JOE ORTON AND ME

  TOM SHKOLNIK  
       

Tom Shkolnik is recognised as a truly creative director, an auteur, who projects his personal vision into his work.

As part of Leicester’s 40th Anniversary Orton Festival, Tom and actor Jamie Baughan collaborated to devise the highly acclaimed Joe Orton Project, a new piece of theatre drawing on Orton’s diaries, including his unpublished juvenile diaries, which received its international premiere at Phoenix Arts, Leicester.

Tom regularly teaches acting students, writes and directs both live professional theatre and student productions.

 
 
 
 

DIRECTOR: THE 'JOE ORTON PROJECT'

 

For anyone familiar with Orton a variety of images probably come to mind – delinquent, promiscuous, gay Jack-the-lad, latter day Oscar Wilde, etc. Success with this project, for us, meant getting past any preconceived notions and listening with fresh ears to the man himself in his own words.

A gifted and skilled writer can observe the world and then hand it back to us with their unique perspective, challenging us to re-examine ourselves, shaking us out of our comfort and complacency. Orton was such a writer. He had an extraordinary eye for detail and an amazing ability to capture little moments from life. His writing and life lead us to question our beliefs and attitudes to life, sex, authority, family and society as a whole.

Tension between the emotional and the physical seems to be integral to Orton’s view of the world: between the desire for closeness and the need to be removed, between self-sufficiency and dependency, emotion and thought, tragedy and comedy.

A difficulty that we faced was that there are so many layers to his story, so many fascinating moments, yet we wanted to avoid a sort of Orton biopic on stage.
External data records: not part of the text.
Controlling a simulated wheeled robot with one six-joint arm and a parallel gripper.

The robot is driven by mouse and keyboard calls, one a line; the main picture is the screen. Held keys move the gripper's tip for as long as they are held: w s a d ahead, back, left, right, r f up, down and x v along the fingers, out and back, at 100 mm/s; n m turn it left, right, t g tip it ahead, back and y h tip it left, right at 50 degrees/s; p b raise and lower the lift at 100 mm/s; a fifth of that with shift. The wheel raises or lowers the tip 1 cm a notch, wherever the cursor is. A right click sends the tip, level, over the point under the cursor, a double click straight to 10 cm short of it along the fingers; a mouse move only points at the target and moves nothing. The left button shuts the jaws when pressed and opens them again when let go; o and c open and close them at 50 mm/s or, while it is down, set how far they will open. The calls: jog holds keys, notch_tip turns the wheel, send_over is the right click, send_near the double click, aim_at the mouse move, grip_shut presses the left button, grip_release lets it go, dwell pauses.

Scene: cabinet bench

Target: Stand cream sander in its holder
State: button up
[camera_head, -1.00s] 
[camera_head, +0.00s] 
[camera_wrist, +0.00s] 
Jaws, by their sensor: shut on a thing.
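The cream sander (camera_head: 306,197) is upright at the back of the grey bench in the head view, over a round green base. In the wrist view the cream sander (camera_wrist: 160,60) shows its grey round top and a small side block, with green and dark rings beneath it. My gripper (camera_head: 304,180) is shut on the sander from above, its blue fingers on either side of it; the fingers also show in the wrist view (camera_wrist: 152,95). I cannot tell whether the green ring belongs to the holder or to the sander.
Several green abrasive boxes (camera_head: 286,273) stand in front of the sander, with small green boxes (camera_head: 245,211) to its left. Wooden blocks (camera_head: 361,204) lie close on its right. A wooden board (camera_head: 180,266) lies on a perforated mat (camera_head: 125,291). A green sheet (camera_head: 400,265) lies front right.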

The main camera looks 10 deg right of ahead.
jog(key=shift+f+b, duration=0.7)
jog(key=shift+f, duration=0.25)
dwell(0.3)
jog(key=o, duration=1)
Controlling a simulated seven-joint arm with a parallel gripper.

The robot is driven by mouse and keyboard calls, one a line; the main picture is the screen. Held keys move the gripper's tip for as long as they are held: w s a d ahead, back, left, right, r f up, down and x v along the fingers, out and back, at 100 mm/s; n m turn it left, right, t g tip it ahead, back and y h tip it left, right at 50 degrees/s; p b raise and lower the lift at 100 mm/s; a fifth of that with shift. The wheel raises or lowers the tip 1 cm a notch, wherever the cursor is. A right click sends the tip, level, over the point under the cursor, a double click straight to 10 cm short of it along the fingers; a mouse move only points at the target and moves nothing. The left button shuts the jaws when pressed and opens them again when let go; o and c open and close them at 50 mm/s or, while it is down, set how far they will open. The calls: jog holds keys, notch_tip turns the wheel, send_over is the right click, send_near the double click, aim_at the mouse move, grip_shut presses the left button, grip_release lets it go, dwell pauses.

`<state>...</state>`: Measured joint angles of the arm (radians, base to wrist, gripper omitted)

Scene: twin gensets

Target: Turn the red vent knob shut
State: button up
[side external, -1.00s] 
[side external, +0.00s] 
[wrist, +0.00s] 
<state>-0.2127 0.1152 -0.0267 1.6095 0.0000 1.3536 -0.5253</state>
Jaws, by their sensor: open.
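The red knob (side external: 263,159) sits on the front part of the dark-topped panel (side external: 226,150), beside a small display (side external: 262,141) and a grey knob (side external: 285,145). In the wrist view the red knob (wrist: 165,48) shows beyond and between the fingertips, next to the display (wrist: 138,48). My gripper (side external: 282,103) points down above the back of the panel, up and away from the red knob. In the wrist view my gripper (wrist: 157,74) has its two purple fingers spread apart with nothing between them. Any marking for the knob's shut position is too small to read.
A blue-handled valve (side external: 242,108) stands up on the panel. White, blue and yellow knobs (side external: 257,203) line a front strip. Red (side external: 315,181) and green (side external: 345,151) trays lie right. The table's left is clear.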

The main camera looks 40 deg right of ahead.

One very important thing to emerge from the juvenile diaries was the voice of an incredibly sickly, insecure, emotionally and sexually immature person who was uneducated but still very bright. When you compared this boy with the grown man the gap between them two is just so enormous. But that boy will still be somewhere in the older man and, of course, the man in the boy.

Orton’s writing, with all his humour, comes from real life, real pain and sorrow. We wanted to illuminate some of both the tragedy and comedy in his own life and writing.

We struggled with how to do this until we started to listen to Joe himself. He said that his plays should be performed as naturalistically as possible with no “comic acting”. This is what we have done with his diaries.